(Some records)

(begin)

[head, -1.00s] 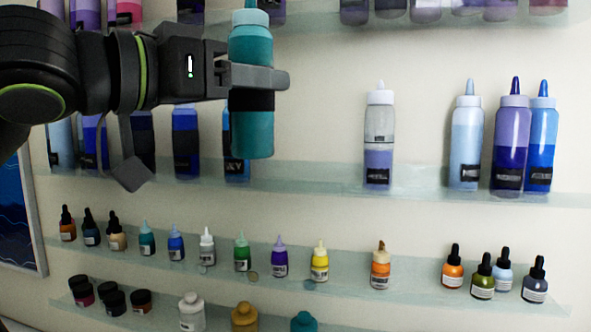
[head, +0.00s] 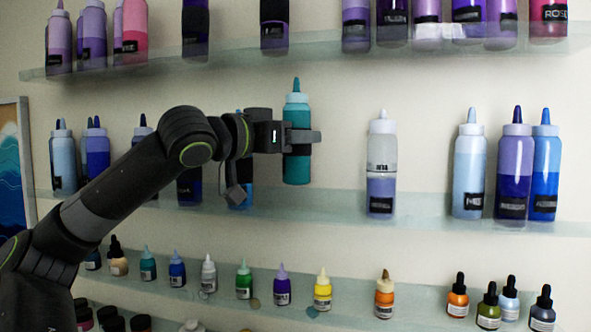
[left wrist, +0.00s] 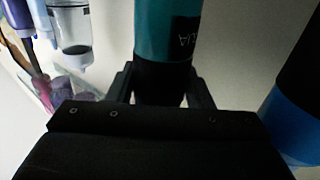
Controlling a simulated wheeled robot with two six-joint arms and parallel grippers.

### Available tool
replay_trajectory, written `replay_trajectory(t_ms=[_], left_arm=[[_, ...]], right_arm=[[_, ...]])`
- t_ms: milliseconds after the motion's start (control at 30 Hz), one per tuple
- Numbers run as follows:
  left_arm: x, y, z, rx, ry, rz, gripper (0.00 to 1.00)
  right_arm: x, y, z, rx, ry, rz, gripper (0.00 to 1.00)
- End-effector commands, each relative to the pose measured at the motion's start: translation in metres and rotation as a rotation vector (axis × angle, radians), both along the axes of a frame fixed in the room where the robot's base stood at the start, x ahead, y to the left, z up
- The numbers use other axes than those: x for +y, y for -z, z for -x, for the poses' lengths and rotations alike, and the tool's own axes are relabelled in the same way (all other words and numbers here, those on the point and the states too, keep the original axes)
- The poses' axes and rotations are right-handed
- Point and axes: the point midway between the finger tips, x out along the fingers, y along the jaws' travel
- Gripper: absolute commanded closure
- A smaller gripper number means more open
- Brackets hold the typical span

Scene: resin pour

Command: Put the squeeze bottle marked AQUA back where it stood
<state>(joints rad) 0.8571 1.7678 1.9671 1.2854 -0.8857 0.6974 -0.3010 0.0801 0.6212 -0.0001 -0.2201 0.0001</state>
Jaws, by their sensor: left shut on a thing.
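A teal squeeze bottle (head: 297,167) with a teal tip is held upright in my left gripper (head: 302,137), which is shut around its middle. The bottle is in front of the middle glass shelf, its base a little above the shelf's level in the head view. In the left wrist view the teal bottle (left wrist: 166,30) stands between the fingers, with a black label that is only partly readable. I cannot make out the full marking. My right gripper is not in view.
The middle shelf (head: 330,203) is bare between the blue bottle (head: 240,197) behind my left wrist and a clear and lavender bottle (head: 381,190). Light blue, purple and blue bottles stand further right. Small bottles (head: 323,290) line the shelf below.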

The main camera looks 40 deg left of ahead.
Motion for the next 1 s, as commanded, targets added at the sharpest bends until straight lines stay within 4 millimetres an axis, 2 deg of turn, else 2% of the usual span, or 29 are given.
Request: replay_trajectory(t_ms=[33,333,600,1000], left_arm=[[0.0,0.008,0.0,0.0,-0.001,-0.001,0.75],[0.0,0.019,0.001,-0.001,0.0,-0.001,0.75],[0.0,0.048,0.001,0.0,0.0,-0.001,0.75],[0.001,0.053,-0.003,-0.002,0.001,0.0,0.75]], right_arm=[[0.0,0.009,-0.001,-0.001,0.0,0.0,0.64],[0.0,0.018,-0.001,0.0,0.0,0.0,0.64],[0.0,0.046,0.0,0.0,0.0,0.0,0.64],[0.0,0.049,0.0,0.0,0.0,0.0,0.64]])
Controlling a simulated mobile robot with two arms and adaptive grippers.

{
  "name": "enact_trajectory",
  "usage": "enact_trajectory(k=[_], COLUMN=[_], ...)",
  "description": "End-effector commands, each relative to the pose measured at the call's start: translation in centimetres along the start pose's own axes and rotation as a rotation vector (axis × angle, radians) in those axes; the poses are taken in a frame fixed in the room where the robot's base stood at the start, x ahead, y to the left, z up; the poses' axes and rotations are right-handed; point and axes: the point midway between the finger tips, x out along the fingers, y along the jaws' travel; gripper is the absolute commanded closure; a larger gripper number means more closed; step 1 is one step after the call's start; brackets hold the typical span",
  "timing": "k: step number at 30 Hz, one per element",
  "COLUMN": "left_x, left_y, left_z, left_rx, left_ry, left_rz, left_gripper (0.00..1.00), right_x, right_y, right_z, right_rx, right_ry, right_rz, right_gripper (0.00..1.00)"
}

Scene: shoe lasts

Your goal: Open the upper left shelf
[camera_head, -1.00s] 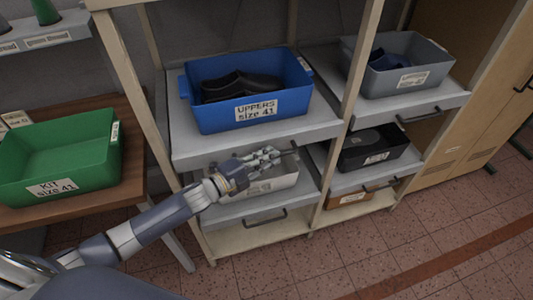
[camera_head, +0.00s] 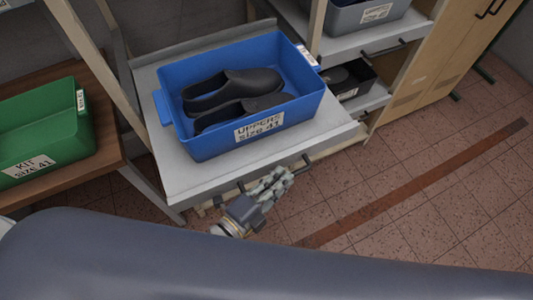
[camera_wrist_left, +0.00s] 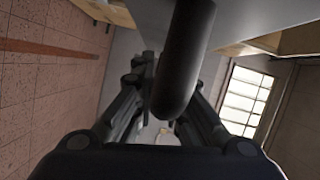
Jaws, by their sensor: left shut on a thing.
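The upper left shelf (camera_head: 185,183) is a light grey pull-out board, and it stands well out from the rack. Its dark bar handle (camera_head: 307,159) runs along the front edge, partly hidden by my left gripper (camera_head: 277,184). The gripper is shut on this handle from the front and below. In the left wrist view the handle (camera_wrist_left: 182,75) shows as a thick dark bar between the fingers. A blue bin (camera_head: 190,147) labelled uppers size 41 sits on the shelf with dark shoe uppers (camera_head: 235,90) in it. My right gripper is not in view.
A green kit bin (camera_head: 40,135) stands on a brown table (camera_head: 110,150) at the left. Grey shelves with a grey bin (camera_head: 345,17) and a black bin (camera_head: 355,86) are at the right, beside a wooden cabinet (camera_head: 435,65). The tiled floor (camera_head: 400,200) at the right is clear.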

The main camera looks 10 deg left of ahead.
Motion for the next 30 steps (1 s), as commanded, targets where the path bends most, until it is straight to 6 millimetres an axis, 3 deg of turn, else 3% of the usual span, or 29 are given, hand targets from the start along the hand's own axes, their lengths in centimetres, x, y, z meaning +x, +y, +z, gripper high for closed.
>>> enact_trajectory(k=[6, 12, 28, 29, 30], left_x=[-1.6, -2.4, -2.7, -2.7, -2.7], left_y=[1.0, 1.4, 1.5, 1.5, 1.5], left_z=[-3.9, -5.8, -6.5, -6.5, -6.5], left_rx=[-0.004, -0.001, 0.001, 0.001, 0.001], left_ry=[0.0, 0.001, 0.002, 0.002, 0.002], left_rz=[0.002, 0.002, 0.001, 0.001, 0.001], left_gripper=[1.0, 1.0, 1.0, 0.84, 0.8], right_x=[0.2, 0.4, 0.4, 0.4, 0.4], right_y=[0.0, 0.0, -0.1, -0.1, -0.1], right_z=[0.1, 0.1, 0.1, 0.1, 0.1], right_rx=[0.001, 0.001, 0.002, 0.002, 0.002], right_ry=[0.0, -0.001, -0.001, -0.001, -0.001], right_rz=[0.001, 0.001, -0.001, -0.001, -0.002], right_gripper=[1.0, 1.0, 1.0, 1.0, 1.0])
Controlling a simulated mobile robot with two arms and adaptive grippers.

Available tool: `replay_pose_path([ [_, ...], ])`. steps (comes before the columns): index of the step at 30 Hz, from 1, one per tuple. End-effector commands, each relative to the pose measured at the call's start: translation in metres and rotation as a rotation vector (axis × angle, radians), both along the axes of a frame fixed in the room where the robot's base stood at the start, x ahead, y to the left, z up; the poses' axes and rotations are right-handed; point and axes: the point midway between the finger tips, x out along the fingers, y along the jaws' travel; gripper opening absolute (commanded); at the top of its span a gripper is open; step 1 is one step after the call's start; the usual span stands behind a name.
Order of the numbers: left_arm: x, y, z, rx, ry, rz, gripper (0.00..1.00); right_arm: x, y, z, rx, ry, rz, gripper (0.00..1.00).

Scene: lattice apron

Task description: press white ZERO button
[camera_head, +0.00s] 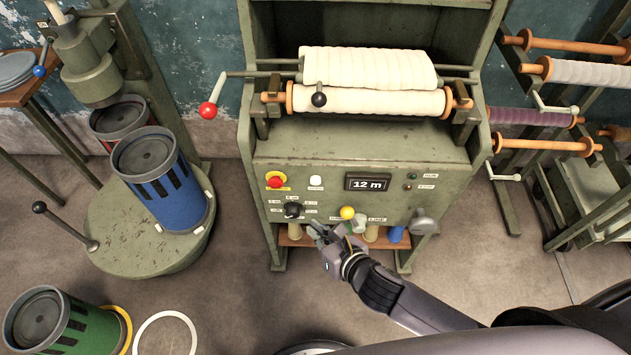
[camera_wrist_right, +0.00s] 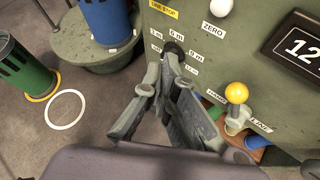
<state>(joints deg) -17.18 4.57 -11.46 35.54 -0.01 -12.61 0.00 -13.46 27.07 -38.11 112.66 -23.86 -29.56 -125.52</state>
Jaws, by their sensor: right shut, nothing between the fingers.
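The white ZERO button (camera_head: 316,181) is on the green machine's front panel (camera_head: 415,150), between the red stop button and the display. In the right wrist view the ZERO button (camera_wrist_right: 220,7) is at the top edge, above its label. My right gripper (camera_head: 318,231) is shut and empty, below and in front of the panel's lower edge. In the right wrist view the right gripper (camera_wrist_right: 167,72) has its fingertips just below the black selector knob (camera_wrist_right: 174,48); whether they touch it I cannot tell. My left gripper is not in view.
The red stop button (camera_head: 275,182), a display (camera_head: 368,183) reading 12 m, a yellow-knobbed lever (camera_head: 347,213) and a grey crank (camera_head: 424,221) surround the button. Rolls of cloth (camera_head: 368,100) lie above. A blue drum (camera_head: 160,180) stands left; open floor lies between.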

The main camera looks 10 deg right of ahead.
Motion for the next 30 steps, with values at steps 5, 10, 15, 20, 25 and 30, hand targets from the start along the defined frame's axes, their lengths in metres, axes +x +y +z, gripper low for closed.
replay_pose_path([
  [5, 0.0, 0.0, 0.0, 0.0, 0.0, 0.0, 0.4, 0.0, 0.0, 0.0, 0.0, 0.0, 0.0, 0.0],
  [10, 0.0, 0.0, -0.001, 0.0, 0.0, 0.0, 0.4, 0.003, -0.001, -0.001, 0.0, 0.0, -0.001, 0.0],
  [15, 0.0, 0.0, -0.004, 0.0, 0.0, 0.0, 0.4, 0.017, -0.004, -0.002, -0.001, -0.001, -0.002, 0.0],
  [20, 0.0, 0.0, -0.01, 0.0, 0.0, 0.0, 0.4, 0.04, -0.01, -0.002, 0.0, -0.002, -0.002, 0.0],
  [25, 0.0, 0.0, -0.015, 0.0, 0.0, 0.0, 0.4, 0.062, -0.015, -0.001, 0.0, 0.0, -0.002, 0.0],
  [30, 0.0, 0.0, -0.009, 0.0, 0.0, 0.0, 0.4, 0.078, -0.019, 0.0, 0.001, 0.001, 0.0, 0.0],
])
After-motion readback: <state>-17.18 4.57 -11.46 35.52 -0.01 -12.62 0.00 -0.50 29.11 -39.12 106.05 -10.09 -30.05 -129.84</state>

(end)

Of the entries above, repeat exactly the lines from the line with "Command: Put the" through the line with "<state>(joints rad) 0.8571", both of them included.

Command: Put the squeeze bottle marked AQUA back where it stood
<state>(joints rad) 0.8571 1.7678 1.9671 1.2854 -0.8857 0.6974 -0.3010 0.0801 0.6212 -0.0001 -0.2201 0.0001</state>

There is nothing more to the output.